Télétravailleurs inactifs et pouvoir disciplinaire de l’employeur
En juin dernier, la presse française relatait le licenciement de salariés d’une banque américaine ayant fait semblant de télétravailler en utilisant des logiciels pour déjouer les contrôles à distance réalisés par la société en paraissant artificiellement actifs. En France, malgré l’attachement des télétravailleurs à ce mode d’organisation du travail, certaines entreprises pointent une pratique pouvant favoriser l’inactivité et souhaitent faire revenir leurs salariés sur site. Mais lorsqu’ils sont à distance, quels sont les outils juridiques à la disposition des entreprises pour identifier et, le cas échéant, sanctionner les « téléglandeurs » ?
Par Luc de Montvalon, Maître de conférences à l’Institut national universitaire Champollion (Albi)
Le salarié en télétravail est-il fautif s’il ne travaille pas ?
En signant un contrat de travail, le salarié « s’engage à travailler pour le compte et sous la direction d’une autre personne, moyennant rémunération » (Cass. soc., 22 juillet 1954). La réalisation de la prestation de travail est l’obligation principale du salarié ; il commet donc une faute s’il refuse de réaliser des tâches confiées par l’employeur ou s’il fait semblant de travailler, qu’il soit dans les locaux de l’entreprise ou en télétravail au moment des faits.
L’employeur doit toutefois être vigilant et rechercher, le cas échéant, les causes de l’inactivité du télétravailleur. Parmi les salariés qui admettent ne pas (toujours) travailler durant leurs journées de télétravail, certains expliquent n’avoir pas assez de travail à réaliser. N’étant pas tenu à une obligation de présence sur leur lieu de travail, ils vaquent alors à d’autres occupations.

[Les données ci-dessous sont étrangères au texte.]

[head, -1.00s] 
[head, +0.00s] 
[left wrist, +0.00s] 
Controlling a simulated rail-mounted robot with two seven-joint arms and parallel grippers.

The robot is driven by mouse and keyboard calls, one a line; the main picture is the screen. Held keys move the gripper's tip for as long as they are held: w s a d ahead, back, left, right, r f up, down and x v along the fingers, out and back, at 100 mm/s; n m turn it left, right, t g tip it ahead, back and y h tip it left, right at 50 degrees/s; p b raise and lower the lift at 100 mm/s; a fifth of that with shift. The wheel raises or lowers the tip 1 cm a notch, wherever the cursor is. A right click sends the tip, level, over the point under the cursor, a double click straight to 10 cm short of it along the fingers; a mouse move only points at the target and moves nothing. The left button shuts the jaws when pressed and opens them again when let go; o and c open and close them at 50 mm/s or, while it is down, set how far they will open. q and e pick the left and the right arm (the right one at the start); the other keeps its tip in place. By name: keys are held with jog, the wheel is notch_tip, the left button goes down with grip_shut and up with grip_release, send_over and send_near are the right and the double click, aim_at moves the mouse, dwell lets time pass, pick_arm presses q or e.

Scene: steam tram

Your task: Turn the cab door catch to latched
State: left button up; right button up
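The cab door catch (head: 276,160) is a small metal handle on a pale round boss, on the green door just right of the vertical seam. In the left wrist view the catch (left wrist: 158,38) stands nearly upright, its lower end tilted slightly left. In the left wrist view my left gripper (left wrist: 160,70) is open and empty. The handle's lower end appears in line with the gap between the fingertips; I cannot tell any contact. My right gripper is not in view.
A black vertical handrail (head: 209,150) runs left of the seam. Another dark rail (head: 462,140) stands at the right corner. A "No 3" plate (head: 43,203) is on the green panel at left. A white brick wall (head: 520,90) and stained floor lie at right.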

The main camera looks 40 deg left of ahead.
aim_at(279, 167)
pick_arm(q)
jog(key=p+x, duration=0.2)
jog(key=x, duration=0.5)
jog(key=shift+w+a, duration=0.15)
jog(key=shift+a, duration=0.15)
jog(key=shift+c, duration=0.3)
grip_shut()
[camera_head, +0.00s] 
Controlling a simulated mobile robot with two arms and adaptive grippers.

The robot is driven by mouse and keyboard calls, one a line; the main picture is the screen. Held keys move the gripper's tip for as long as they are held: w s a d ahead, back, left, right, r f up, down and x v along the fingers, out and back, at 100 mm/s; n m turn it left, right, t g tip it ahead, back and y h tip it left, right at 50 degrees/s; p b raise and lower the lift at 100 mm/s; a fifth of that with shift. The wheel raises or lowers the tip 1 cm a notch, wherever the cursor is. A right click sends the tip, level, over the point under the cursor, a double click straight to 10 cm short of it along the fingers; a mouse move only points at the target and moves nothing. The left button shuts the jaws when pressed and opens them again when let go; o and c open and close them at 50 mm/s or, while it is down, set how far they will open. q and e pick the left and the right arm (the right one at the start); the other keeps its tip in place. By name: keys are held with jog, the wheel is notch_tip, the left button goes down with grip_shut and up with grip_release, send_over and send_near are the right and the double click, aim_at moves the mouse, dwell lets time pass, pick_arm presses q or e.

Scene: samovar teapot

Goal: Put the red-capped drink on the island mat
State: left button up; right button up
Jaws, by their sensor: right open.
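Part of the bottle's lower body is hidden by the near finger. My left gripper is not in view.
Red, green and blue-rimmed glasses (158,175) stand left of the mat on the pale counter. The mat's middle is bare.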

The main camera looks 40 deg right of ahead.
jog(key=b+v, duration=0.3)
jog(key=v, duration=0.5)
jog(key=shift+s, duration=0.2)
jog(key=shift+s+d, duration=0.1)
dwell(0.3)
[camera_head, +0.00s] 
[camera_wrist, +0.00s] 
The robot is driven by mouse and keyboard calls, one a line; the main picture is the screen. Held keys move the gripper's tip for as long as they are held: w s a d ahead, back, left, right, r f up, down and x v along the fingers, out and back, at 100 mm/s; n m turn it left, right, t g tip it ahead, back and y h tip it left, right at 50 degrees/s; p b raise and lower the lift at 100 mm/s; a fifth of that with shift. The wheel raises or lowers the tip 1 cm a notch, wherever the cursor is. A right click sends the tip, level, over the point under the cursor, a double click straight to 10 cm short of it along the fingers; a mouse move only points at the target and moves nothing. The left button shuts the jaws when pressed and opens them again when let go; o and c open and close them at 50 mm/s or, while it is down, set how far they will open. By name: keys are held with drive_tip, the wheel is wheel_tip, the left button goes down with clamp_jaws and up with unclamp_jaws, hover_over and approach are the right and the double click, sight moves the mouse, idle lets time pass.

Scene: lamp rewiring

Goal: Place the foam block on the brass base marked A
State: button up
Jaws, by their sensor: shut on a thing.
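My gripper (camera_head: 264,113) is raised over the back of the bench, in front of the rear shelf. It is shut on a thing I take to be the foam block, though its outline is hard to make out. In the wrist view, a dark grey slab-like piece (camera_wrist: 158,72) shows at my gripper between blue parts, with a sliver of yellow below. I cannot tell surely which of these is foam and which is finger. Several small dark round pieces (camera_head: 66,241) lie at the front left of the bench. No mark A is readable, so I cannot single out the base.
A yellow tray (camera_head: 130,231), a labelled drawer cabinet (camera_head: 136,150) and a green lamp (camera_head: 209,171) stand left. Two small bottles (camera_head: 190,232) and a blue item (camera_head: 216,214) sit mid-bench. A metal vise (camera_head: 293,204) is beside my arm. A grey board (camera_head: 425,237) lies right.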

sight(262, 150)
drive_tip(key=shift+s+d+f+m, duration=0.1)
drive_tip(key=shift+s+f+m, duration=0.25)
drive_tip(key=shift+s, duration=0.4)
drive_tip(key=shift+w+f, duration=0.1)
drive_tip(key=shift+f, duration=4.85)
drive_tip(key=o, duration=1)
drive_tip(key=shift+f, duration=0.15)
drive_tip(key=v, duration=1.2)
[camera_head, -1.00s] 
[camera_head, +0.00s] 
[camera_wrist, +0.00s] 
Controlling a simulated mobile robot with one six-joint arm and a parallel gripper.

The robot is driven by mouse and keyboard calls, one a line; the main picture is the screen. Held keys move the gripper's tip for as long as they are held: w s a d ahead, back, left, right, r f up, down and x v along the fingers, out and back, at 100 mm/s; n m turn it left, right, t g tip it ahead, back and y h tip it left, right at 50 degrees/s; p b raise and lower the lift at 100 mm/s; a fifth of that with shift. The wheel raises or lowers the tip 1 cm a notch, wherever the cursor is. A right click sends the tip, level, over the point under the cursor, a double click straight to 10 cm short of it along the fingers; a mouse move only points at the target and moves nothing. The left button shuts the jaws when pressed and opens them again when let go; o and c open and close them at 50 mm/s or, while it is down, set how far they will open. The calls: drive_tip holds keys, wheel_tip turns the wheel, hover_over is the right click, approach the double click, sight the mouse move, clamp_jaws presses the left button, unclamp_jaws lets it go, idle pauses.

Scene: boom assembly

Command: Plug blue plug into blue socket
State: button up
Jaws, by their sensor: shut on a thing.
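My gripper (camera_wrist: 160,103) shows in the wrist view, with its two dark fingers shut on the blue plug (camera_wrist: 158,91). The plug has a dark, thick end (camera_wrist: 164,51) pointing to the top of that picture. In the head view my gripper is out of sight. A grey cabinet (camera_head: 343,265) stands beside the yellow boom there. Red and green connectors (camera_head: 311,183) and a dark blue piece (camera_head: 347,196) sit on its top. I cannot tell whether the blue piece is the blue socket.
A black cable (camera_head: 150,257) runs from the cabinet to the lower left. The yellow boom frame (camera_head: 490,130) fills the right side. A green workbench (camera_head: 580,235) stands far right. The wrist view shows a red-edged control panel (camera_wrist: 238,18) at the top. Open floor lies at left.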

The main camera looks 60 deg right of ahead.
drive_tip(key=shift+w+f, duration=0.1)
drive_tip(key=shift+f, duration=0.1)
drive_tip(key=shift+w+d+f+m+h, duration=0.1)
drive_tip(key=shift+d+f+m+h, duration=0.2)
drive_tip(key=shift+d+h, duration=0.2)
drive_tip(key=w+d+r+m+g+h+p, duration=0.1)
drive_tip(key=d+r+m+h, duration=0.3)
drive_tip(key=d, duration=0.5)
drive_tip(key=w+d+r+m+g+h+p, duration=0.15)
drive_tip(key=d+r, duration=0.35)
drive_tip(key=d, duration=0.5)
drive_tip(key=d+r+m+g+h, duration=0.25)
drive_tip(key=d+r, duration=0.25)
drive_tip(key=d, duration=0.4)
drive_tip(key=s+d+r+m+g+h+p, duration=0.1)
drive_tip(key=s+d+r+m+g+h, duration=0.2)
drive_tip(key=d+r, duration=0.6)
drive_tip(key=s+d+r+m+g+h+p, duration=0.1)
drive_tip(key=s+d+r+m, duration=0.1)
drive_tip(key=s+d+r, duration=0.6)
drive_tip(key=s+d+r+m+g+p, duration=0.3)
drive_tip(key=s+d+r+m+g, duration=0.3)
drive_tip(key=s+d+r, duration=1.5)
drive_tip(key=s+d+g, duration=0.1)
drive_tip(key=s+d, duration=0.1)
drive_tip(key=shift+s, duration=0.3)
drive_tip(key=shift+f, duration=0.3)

Or, l’employeur a une obligation de fournir du travail au salarié mis à sa disposition : c’est à lui d’exercer son pouvoir de direction pour transformer ce temps disponible en temps productif. L’employeur qui licencie un (télé)travailleur inactif doit au préalable lui avoir confié des tâches à réaliser et être en mesure de démontrer que le salarié avait refusé d’exécuter son travail ou ne s’était pas tenu à sa disposition (Cass. soc., 8 mars 2023, n° 21-22.484).

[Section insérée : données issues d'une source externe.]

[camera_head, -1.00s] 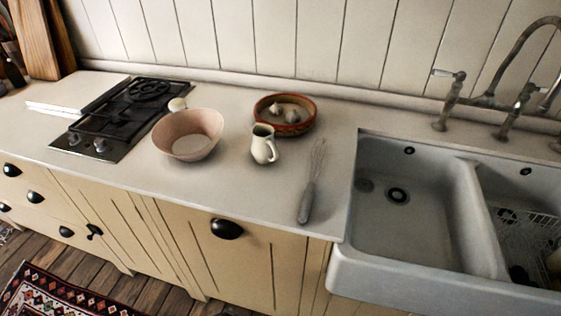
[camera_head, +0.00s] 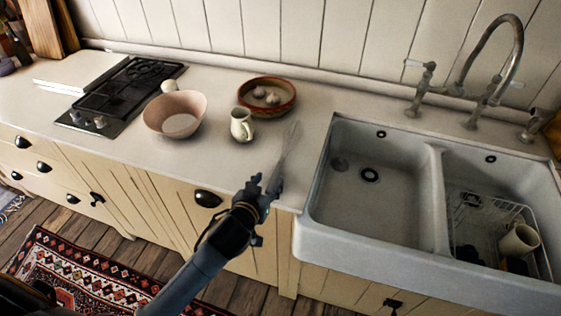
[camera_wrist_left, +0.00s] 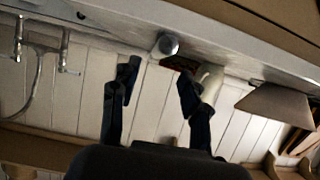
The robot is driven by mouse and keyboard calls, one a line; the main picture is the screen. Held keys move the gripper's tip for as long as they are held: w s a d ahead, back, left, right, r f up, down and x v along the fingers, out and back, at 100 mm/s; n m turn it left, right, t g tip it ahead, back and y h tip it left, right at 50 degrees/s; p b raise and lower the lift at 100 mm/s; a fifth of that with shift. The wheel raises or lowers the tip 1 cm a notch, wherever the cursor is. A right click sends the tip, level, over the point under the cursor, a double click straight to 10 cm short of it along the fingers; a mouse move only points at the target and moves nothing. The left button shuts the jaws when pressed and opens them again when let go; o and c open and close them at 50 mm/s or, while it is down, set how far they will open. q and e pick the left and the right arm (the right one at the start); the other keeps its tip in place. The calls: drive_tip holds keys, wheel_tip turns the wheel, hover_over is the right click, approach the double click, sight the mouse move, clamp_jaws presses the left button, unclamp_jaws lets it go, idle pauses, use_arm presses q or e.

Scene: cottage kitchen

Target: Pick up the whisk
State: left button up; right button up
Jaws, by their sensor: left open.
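The whisk (camera_head: 291,142) lies on the counter between the white jug (camera_head: 241,125) and the sink, wires toward the wall. Its handle is partly hidden behind my left gripper (camera_head: 264,187), which is at the counter's front edge by the handle end. In the left wrist view, upside down, my left gripper (camera_wrist_left: 157,80) is open with nothing clearly between its fingers. A round grey end, seemingly the whisk's handle (camera_wrist_left: 168,45), shows just beyond the fingertips. Contact cannot be told. My right gripper is not in view.
A pink bowl (camera_head: 174,113) and a red-rimmed bowl (camera_head: 267,97) with garlic stand near the jug. The hob (camera_head: 122,95) is at left. The double sink (camera_head: 372,215) with a tall tap (camera_head: 490,80) is at right. The counter left of the whisk's handle is clear.

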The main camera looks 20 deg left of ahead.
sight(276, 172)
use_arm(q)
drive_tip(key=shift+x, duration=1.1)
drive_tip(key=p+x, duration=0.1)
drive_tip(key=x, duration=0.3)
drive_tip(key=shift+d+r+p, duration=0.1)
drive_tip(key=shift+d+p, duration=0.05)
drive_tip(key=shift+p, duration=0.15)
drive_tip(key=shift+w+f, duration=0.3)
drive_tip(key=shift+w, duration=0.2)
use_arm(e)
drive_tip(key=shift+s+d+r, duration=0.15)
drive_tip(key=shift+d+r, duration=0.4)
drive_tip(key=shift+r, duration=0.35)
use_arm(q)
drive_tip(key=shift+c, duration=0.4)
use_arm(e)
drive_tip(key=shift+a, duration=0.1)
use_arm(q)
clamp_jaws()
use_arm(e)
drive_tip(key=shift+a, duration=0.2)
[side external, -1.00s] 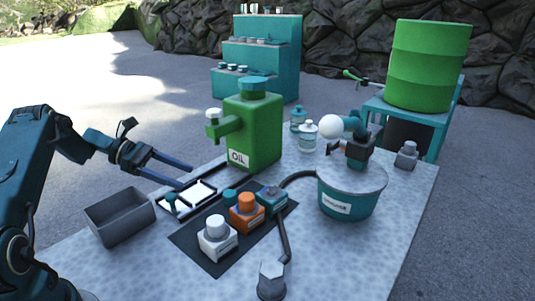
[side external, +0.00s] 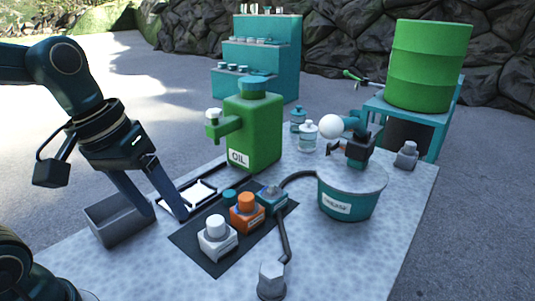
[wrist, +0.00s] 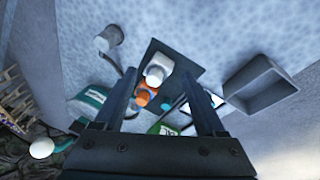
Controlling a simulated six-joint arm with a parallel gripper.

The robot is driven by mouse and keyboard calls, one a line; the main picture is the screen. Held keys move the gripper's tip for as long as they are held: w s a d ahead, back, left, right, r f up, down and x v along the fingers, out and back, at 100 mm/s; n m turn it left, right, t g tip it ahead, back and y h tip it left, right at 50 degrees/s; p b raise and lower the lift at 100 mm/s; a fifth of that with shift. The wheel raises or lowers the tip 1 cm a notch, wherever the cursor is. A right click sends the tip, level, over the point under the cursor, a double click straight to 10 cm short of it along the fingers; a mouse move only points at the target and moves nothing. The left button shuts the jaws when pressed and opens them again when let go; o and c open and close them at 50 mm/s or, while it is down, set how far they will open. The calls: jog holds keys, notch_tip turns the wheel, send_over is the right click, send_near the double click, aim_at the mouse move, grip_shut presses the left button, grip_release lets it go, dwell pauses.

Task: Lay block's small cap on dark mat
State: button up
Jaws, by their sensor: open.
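The green block (side external: 262,130) marked OIL stands upright at the back of the table, with a wide teal cap on top. A small white cap (side external: 212,113) sits on the end of its side spout. The dark mat (side external: 207,262) lies at the front with a white, an orange and a teal capped bottle on it. My gripper (side external: 167,215) points down left of the mat, open, with nothing seen between its fingers. In the wrist view my gripper (wrist: 160,74) frames the bottles and part of the mat (wrist: 190,57); the green block (wrist: 160,129) is mostly hidden.
A black-framed white tray (side external: 200,193) lies behind the mat. A teal pot (side external: 347,203) stands right of it, and a grey hexagonal post (side external: 271,281) in front. The right front tabletop is clear.

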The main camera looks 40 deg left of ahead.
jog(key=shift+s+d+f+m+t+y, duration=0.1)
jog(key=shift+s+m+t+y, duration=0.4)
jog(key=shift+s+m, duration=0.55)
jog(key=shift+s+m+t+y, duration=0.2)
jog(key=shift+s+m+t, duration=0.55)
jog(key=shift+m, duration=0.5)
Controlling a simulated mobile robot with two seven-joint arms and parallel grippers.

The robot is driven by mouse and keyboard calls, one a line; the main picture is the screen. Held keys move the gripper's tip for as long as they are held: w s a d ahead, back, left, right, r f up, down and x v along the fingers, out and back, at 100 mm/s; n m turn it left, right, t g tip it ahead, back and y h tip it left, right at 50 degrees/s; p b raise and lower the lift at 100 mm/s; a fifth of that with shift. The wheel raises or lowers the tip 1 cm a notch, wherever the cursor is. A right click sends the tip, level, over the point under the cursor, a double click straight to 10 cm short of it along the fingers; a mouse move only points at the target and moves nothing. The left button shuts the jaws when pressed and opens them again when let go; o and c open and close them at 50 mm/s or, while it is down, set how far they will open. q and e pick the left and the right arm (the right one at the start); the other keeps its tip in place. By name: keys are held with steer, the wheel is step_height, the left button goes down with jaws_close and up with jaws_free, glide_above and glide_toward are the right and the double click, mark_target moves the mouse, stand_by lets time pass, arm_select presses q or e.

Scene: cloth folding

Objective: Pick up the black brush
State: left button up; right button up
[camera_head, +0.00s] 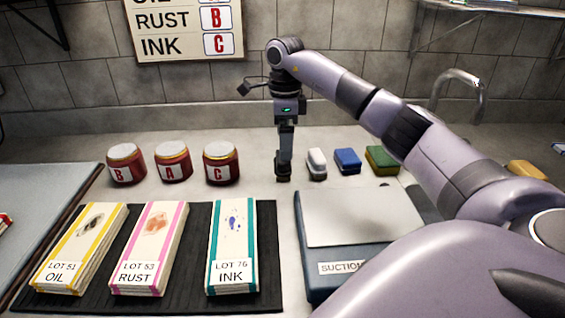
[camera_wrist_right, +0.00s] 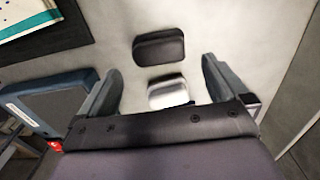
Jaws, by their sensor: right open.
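The black brush (camera_wrist_right: 158,47) lies on the light counter in the right wrist view, its long side across the picture. My right gripper (camera_wrist_right: 161,70) is open and empty above the counter, and the brush shows between and just beyond its fingertips. In the head view my right gripper (camera_head: 284,168) points straight down at the left end of the row of brushes. There the dark fingers and the black brush cannot be told apart. The white brush (camera_head: 316,163) is just to the right, and it also shows in the right wrist view (camera_wrist_right: 168,92). My left gripper is out of view.
A blue brush (camera_head: 347,161) and a green and yellow sponge (camera_head: 381,160) continue the row. Red jars, such as jar C (camera_head: 221,163), stand to the left. The suction plate (camera_head: 365,218) and a black mat (camera_head: 262,295) with cloth stacks lie in front.

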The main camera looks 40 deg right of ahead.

De même, un employeur souhaitant invoquer à l’encontre d’un salarié des résultats en deçà des objectifs fixés doit justifier qu’il lui avait fourni les moyens d’accomplir la prestation de travail pour laquelle il était engagé (Cass. soc. 10 févr. 2004, n° 01-45.216). Cette problématique est particulièrement prégnante lorsque le salarié télétravaille depuis son domicile, sans avoir à sa disposition les mêmes outils qu’au sein des locaux de l’entreprise.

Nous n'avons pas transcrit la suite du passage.